··· Entries supplied ···

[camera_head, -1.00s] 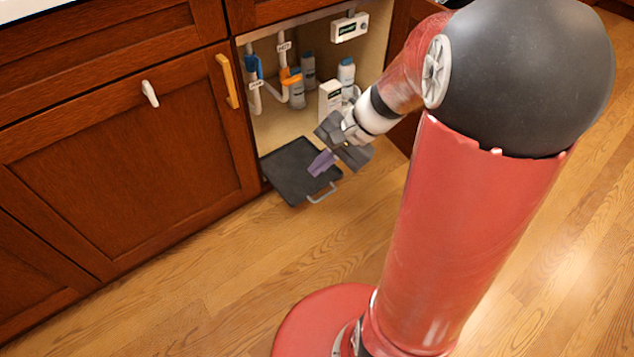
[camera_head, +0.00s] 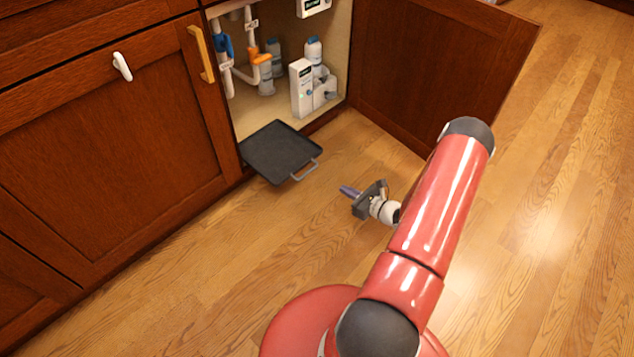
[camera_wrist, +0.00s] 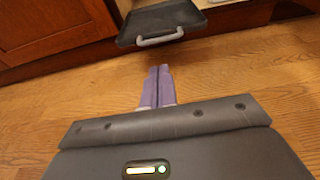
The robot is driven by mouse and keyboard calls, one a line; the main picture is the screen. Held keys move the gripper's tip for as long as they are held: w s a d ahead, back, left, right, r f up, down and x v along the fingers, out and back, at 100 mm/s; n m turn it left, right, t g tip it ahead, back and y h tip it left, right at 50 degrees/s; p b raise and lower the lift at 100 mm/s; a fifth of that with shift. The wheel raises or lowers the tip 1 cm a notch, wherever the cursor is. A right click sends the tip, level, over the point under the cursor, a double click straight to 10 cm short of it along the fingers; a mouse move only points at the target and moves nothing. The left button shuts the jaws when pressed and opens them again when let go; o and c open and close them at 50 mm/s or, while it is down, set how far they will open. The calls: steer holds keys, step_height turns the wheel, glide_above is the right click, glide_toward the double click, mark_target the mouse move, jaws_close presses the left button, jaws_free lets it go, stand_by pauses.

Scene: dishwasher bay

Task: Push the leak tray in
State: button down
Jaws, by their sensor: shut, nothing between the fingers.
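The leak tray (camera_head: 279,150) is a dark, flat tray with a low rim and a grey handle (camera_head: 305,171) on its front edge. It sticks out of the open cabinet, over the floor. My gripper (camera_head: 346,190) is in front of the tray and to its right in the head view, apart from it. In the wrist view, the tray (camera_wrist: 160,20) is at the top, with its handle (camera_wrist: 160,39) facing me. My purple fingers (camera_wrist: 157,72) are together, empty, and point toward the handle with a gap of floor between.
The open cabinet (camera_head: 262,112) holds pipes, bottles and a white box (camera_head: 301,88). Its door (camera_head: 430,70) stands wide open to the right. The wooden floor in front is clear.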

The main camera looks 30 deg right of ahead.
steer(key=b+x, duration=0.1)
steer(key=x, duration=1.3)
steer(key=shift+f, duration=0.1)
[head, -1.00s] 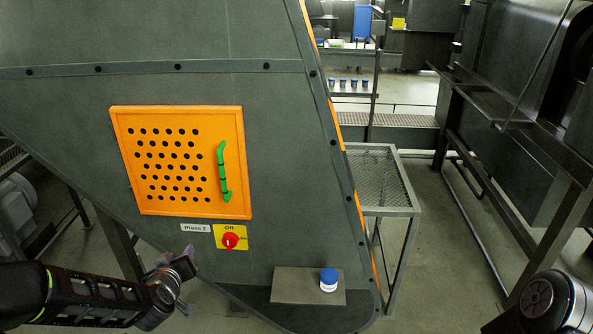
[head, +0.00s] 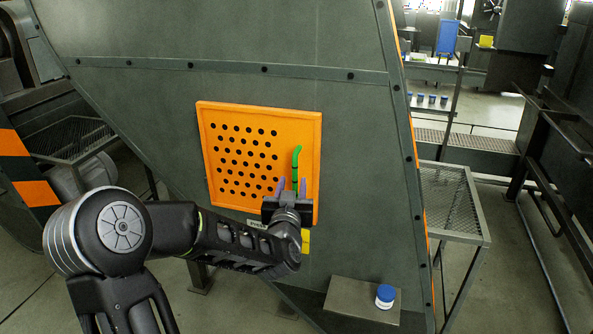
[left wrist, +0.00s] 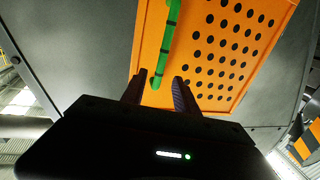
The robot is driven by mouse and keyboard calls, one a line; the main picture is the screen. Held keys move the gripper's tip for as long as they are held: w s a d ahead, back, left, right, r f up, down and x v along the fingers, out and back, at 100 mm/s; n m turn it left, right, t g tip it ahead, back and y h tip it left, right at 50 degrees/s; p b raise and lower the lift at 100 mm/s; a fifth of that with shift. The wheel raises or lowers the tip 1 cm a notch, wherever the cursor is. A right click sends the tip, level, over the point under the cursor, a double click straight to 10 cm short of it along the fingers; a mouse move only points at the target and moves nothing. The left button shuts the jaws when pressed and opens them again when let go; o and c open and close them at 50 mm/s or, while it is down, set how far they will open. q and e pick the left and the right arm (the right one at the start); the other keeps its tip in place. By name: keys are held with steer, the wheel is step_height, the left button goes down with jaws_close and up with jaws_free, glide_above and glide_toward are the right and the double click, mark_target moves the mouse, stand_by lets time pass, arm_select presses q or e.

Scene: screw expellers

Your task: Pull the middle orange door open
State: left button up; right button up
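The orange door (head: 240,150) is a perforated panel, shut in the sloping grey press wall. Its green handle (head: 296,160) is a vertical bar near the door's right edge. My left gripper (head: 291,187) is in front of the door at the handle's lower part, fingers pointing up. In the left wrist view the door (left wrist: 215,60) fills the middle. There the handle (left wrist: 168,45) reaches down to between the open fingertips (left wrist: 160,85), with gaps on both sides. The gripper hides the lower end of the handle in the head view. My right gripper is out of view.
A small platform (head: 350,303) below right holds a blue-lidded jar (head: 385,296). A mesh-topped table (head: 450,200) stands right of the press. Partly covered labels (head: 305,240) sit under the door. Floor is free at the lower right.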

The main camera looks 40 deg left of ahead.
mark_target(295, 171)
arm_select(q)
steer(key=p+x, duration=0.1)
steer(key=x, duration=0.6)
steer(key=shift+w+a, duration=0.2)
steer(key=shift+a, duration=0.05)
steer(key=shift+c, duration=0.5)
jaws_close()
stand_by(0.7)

···
··· Entries supplied ···

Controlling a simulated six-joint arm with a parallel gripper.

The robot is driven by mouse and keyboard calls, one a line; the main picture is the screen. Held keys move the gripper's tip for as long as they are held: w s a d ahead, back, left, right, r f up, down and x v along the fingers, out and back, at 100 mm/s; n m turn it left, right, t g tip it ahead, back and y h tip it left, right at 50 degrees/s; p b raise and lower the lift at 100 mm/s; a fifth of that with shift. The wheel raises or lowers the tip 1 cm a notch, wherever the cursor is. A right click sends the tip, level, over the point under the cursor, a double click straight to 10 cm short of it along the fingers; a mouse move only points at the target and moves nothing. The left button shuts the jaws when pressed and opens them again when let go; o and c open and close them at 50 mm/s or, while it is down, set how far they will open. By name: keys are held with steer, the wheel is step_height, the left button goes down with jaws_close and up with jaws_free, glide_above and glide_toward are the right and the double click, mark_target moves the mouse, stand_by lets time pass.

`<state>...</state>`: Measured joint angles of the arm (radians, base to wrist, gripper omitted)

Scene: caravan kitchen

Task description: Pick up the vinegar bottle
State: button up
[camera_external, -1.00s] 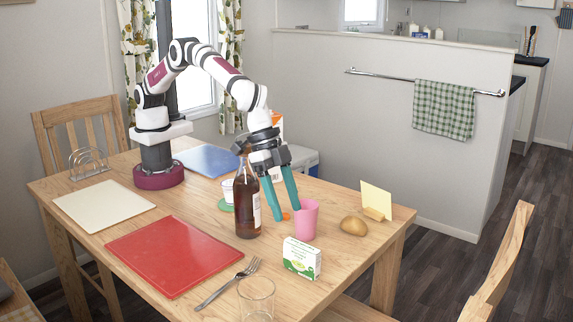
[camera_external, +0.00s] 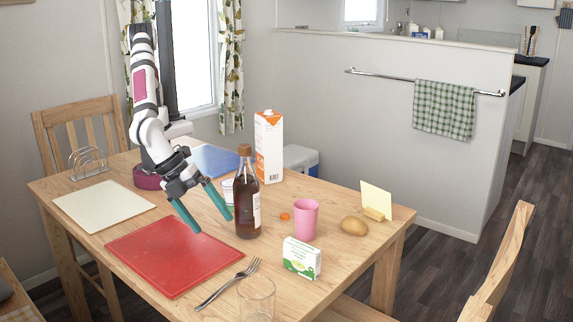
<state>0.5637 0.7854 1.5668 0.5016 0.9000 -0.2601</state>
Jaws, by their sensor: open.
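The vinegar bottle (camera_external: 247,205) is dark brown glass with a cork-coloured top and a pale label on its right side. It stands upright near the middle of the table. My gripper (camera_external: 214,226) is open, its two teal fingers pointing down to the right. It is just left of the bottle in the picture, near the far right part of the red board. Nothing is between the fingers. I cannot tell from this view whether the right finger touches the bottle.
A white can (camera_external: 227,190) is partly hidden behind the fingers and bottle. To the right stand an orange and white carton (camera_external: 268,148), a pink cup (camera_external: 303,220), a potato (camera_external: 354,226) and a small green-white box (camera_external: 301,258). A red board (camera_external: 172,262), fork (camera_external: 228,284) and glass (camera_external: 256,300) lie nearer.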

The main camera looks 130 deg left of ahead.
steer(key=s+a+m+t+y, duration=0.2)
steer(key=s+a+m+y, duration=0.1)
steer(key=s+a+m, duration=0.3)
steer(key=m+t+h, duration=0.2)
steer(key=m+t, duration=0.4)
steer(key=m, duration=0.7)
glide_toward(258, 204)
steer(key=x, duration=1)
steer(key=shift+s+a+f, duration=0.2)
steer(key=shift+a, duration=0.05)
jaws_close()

···

Request:
How many lines in these entries hold the string "joint"? Answer with the number alone.

Answer for this exercise:
2